What can shareholders 'own'?

A couple of excerpts below from Governing the Firm: Workers' Control in Theory and Practice which is in a section titled 'Why firms cannot be owned'.
In a society where slavery and indentured servitude are not legally enforceable, no-one can own a firm because a firm is a set of human agents. It is of course possible for someone to own an asset used by a firm, to own a claim on the net income from the firm's activities, to control the allocation of resources trough the firm's governance structure, or even to own a controlling position within this governance structure. But the human beings constituting a firm cannot be bought and sold.
.....
As everyday common sense suggests, firms are organisations consisting of people. The firm called General Motors includes employees of GM. There is an ultimate control group for GM - namely, its shareholders. But when someone buys a share (or even a majority of shares) in GM on the stockmarket, they are not "buying the firm." Rather they are buying a role or position in the firm, the role of being a GM shareholder. This role is defined by a bundle of rights including the right to receive dividends, the right to a share of GM's assets if they are liquidated, and the right to vote at shareholder meetings. Such roles can most certainly be treated as commodities and passed from one person to another. But the firm is not bought or sold in the process, because it is larger than its shareholders. 
Obviously these points are made in the context of a book advocating an increase in employee control of firms, but they seem pretty sound to me.

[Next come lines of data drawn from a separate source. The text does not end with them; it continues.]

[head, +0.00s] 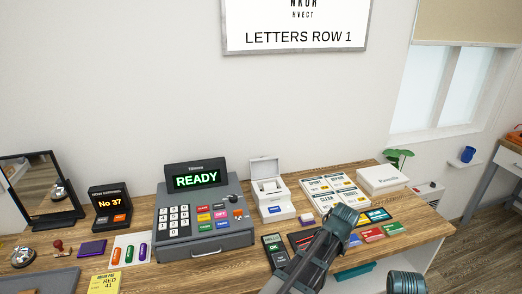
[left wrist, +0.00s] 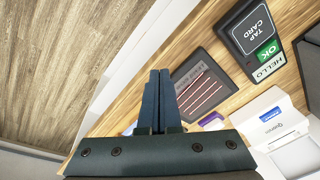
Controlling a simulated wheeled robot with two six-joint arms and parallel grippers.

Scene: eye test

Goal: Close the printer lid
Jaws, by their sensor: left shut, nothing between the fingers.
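The white printer (head: 277,210) stands on the counter just right of the cash register, its lid (head: 265,168) raised upright at the back. A blue label or button is on its front. Part of the printer (left wrist: 290,138) also shows at the lower right of the left wrist view. My left gripper (left wrist: 160,75) is shut and empty, with its two fingers together beside a dark tray near the counter's front edge, apart from the printer. In the head view my left arm crosses the counter front; its fingertips are hard to make out. My right gripper is not in view.
The cash register (head: 203,241) stands left of the printer. A card reader (head: 275,251) and the dark tray (left wrist: 205,85) lie in front. Label cards (head: 335,190) and a white box (head: 383,179) are to the right. A narrow strip of bare wood surrounds the printer.

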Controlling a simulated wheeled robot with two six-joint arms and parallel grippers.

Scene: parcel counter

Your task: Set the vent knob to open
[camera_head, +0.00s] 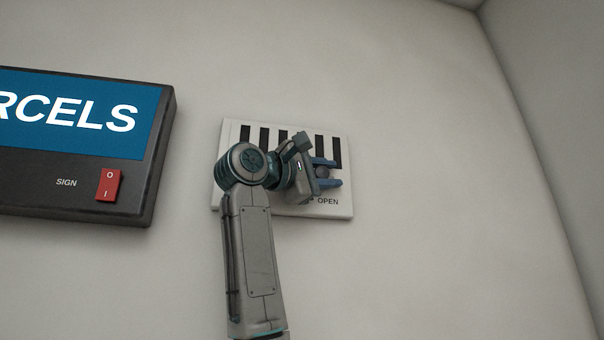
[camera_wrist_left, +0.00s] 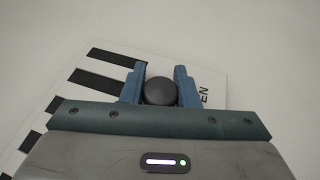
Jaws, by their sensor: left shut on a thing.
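The vent panel (camera_head: 345,196) is a white plate on the wall with a row of black slots and the word OPEN at its lower right. The vent knob (camera_head: 321,172) is a dark round knob just above the word OPEN. My left gripper (camera_head: 335,173) is shut on the knob, with one blue finger above it and one below. In the left wrist view the knob (camera_wrist_left: 160,91) sits between the two blue fingers (camera_wrist_left: 160,88), and the letters EN show beside the right finger. My arm hides the panel's lower left part. My right gripper is in neither view.
A dark sign box (camera_head: 160,150) with a blue PARCELS face hangs on the wall to the left. It carries a red rocker switch (camera_head: 109,186) marked O and I. The wall (camera_head: 430,150) to the right of the panel is bare up to the room corner.

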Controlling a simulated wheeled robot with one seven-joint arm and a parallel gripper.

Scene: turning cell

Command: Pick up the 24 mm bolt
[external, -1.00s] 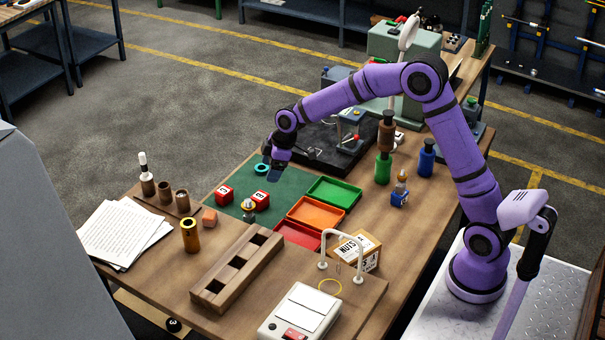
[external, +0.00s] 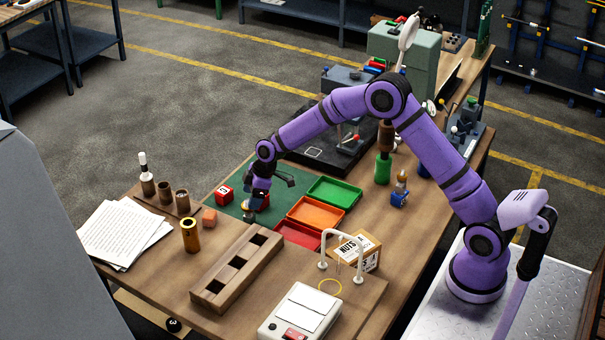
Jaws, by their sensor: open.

It also points up the reason why shareholders, particularly of companies that rely heavily on skilled employees, ought to be concerned about (hate the term) 'human capital'. Arguably the only evidence we see of this is in the banking sector where some shareholders have pushed for banks to keep up pay levels and hang onto key staff even if they bear some responsibility for poor behaviour. But maybe the fact that it's an exceptional case demonstrates that asset managers only rely grasp the importance of human capital in their own backyard. But if companies lose their skilled employees (perhaps in no small part due to a change in 'ownership') then the real firm is reduced even if the thing that shareholders own - control rights over the firm - is unchanged.